Amerikalı think-tank kuruluşları, araştırma şirketleri ülkemizdeki iki seçim arasında olan biteni izliyor, seçimleri manüple etmek...

Amerikalı think-tank kuruluşları, araştırma şirketleri ülkemizdeki iki seçim arasında olan biteni izliyor, seçimleri manüple etmek ve seçmen tipolojisini yönlendirmek için mutlaka çalışıyorlardır.
Buna kuşku yok.
27 Nisan e-muhtıra öncesi ve sonrası AKP oylarındaki artışı belgeleyen ABD için ABD’de hazırlanan aşağıdaki tablo bu tezimizi güçlendiren tipik bir örnek.
Ve tabii verilen e-muhtıranın nereye hizmet etiğini göstermesi anlamında da başka bir örnek.
İki seçim arasında geçen yaklaşık 20 ayda ne değişti?
AKP 22 Temmuz’da e-muhtıra’nın yanı sıra, biz gidersek ekonomik istikrarsızlık gelir demogojisini oldukça iyi kullanmıştı.
Oysa ki şimdilerde global krizin sancıları ekonomik yaşamı altüst etti.
İşsizlik ve yoksulluk dayanılmaz boyutlara ulaştı.
Yolsuzluklardan artık uçan kuş bile haberdar.

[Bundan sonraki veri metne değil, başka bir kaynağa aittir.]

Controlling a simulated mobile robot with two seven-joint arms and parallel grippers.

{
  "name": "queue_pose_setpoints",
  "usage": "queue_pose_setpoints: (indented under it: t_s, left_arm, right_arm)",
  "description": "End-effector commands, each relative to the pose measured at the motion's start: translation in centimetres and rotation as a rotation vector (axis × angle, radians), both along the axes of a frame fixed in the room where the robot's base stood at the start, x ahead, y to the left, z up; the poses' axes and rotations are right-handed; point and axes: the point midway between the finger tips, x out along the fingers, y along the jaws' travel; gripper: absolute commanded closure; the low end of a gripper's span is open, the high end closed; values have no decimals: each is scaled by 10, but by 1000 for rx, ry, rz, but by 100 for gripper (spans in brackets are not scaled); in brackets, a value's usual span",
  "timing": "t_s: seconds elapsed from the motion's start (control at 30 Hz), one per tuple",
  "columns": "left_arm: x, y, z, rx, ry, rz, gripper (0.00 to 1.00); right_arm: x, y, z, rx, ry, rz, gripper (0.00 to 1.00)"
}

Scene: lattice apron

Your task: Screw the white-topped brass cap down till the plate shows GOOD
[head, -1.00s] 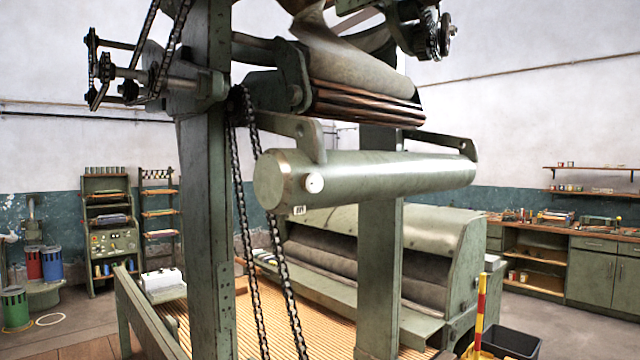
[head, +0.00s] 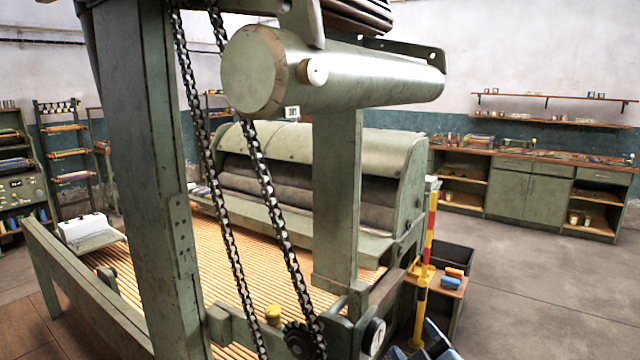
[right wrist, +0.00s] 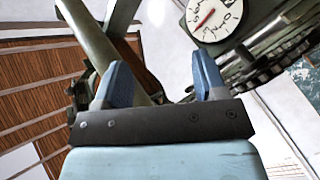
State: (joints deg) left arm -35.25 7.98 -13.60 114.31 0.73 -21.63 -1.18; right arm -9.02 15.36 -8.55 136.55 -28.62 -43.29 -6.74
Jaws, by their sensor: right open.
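The white-topped brass cap (head: 315,71) sits on the side of the pale green roller (head: 375,80), close to its left end, in the head view. Its white face shows, with a thin tan rim. A small white plate (head: 292,113) with dark marks is just below the roller; its wording is too small to read. My right gripper (head: 425,344) shows at the bottom edge of the head view, well below and to the right of the cap. In the right wrist view my right gripper (right wrist: 158,85) has its blue fingers apart, with nothing between them. My left gripper is out of view.
Hanging chains (head: 262,180) and a green post (head: 145,170) stand left of the cap. A round dial with a red needle (right wrist: 213,17) is beyond the fingers in the wrist view. A red and yellow pole (head: 427,250) stands at right. The floor at far right is clear.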

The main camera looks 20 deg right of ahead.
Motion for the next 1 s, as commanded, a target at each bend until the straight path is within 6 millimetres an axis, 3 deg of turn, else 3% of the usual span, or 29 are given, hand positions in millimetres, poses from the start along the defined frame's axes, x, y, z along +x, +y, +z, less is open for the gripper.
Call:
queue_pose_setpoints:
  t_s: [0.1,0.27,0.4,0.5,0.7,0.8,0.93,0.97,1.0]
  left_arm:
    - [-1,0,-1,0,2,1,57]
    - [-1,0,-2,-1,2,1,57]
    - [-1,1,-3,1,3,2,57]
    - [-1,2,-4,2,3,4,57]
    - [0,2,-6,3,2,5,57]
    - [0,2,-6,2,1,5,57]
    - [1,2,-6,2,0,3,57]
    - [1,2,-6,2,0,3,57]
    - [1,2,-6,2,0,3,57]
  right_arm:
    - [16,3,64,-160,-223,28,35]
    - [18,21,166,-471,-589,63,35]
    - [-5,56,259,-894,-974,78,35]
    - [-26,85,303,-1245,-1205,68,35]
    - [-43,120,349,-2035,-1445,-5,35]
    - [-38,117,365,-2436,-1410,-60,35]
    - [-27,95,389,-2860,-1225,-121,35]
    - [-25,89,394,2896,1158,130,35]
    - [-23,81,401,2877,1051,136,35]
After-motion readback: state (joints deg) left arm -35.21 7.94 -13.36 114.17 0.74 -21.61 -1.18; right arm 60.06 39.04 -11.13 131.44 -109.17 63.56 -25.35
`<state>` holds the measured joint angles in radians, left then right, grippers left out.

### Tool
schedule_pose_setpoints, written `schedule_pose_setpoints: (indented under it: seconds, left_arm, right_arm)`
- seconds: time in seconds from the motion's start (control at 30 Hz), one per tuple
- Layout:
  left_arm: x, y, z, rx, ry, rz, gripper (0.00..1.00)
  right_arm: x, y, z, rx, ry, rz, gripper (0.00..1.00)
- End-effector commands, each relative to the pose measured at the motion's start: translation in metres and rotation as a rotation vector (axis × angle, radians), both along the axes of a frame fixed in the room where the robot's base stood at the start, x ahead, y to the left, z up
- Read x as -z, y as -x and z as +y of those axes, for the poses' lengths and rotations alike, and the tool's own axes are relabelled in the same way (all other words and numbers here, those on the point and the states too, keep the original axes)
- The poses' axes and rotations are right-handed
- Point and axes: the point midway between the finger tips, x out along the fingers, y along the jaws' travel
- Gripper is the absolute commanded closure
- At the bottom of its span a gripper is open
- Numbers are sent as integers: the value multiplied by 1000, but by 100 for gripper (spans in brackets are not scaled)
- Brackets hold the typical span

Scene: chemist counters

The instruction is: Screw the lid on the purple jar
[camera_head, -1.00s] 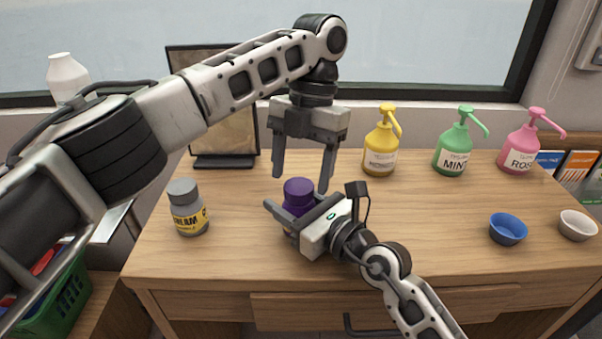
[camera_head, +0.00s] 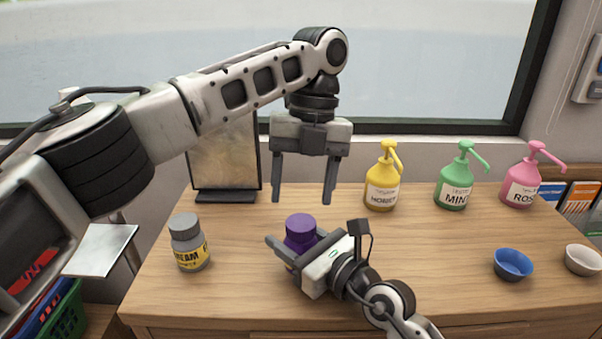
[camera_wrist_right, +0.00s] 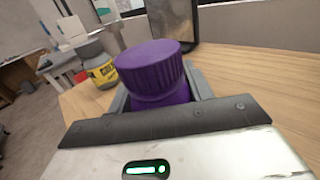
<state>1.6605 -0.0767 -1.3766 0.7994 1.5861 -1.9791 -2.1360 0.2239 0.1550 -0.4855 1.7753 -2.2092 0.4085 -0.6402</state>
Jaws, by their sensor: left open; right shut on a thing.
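The purple jar (camera_wrist_right: 160,98) stands upright on the wooden counter, with a ribbed purple lid (camera_head: 300,227) on its top. The lid also shows in the right wrist view (camera_wrist_right: 152,66), sitting level; I cannot tell how tight it is. My right gripper (camera_head: 295,254) is shut around the jar's body below the lid, hiding most of the body. My left gripper (camera_head: 305,198) points down above the lid, open and empty, its fingertips clear of it.
A grey jar with a yellow label (camera_head: 189,243) stands left of the purple jar. Yellow (camera_head: 382,183), green (camera_head: 455,185) and pink (camera_head: 521,185) pump bottles stand behind to the right. A blue bowl (camera_head: 512,265) and a white bowl (camera_head: 583,260) sit at right.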

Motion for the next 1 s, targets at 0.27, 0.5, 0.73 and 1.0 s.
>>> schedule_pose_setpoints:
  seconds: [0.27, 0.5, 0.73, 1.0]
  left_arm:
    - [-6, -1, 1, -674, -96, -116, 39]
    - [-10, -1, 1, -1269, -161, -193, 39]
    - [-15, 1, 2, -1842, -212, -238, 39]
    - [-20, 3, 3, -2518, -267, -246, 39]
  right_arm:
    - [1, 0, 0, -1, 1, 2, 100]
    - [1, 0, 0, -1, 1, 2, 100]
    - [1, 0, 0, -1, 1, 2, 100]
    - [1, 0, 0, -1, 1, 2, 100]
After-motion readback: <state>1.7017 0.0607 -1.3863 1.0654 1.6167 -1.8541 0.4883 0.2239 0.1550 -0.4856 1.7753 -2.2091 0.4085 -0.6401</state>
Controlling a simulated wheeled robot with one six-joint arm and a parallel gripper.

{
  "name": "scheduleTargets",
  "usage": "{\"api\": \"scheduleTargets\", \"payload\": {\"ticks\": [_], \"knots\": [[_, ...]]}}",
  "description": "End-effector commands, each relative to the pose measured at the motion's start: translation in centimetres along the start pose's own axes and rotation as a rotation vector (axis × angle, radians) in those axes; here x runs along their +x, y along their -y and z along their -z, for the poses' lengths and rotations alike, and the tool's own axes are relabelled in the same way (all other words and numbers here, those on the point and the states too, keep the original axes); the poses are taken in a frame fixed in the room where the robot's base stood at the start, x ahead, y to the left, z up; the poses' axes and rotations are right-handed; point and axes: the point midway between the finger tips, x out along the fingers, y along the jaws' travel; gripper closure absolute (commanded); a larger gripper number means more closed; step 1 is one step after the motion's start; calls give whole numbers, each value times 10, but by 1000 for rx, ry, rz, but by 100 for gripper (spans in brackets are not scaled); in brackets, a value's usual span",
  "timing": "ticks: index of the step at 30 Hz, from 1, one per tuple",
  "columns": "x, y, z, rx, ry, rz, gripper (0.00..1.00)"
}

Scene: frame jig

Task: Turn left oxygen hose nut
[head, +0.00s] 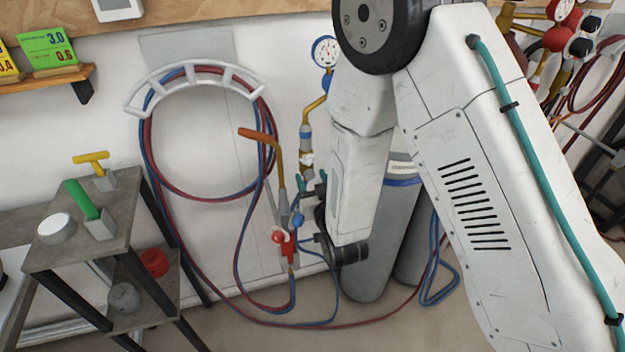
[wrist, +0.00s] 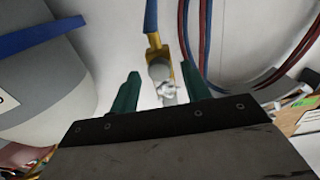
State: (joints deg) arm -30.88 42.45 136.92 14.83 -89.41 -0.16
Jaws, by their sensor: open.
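The hose joint shows in the wrist view as a silvery fitting (wrist: 168,90) with a brass part (wrist: 154,47) and a blue hose (wrist: 151,14) beyond it. I cannot tell exactly which piece is the left oxygen hose nut. My gripper (wrist: 161,85) has two teal fingers apart, one on each side of the fitting. I cannot tell whether either finger touches it. In the head view my gripper (head: 311,182) is just below a blue and brass joint (head: 305,158) under a pressure gauge (head: 325,51), partly hidden by my arm.
Looped red and blue hoses hang from a white wall rack (head: 195,78). Grey cylinders (head: 363,270) stand behind my arm. A grey shelf (head: 85,235) with tools is at the left.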

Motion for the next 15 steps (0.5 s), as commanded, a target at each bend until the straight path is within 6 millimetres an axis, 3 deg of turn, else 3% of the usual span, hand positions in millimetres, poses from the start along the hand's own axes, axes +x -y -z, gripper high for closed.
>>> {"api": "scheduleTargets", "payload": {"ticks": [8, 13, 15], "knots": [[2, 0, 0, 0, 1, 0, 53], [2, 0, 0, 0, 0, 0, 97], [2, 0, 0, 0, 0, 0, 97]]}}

Basının iki seçim arasındaki tutumunda gözle görülür bir farklılık var.
Artık bu ülkede krizin etkilerinin seçimlerden sonra daha da derinleşeceğini bilmeyen yok.
İhracata dayalı bir ekonomik model kendisine dayatılan Türkiye’nin bugün ihracat yaptığı ilk 10 ülkenin 7’si AB ülkesi.
AB ülkeleri “resesyon” sürecine giriyor. Bazıları girdi bile.
Bunun AB ülkelerinde iç talebi daraltacağını biliyoruz. Daralan iç talep ithalatı azaltacak, dolayısı ile AB ülkeleri ile yoğun dış ticaret hacmi olan Türkiye’nin ihracata çalışan fabrikalarında şarteller inecek.
Özal’dan bu yana uygulanan ihracat yap hayali olsa da olur; dışarıdan para getir kara para olsa da olur anlayışı ülkenin dolar milyarderlerinin sayısında ve yoksulluk grafiğinde dünya rekorlarını altüst eti.
Bunun sandıkta karşılığı neoliberal politikalara verilen yüzde 47 oy olamaz, olmamalı!
AKP’nin oylarında, özellikle İl Genel Meclisi oylarında 29 Mart’ta 22 Temmuz’a göre farklılık olmalı…
Bu noktada muhalefet partileri neoliberal politikalara karşılar mı ki seçmen onlara oy verecek sorusu akla gelebilir…
Öyle de, tek parti diktasına doludizgin sürüklenen Türkiye’nin seçmenlerinin oryantal despotların iktidarda olanlarının politikalarını onaylamadıklarını gösterebilecekleri başka bir fırsat var mı?
En azından 29 Mart’tan sonra görüntülü medyanın bordroları astronomik, beyinleri satılık moderatör bozuntularının “bu memlekette iki kişiden biri AKP’ye oy verdi” diye üstü kapalı neoliberalist politikaları onaylattıran söylemlerinden kurtuluruz!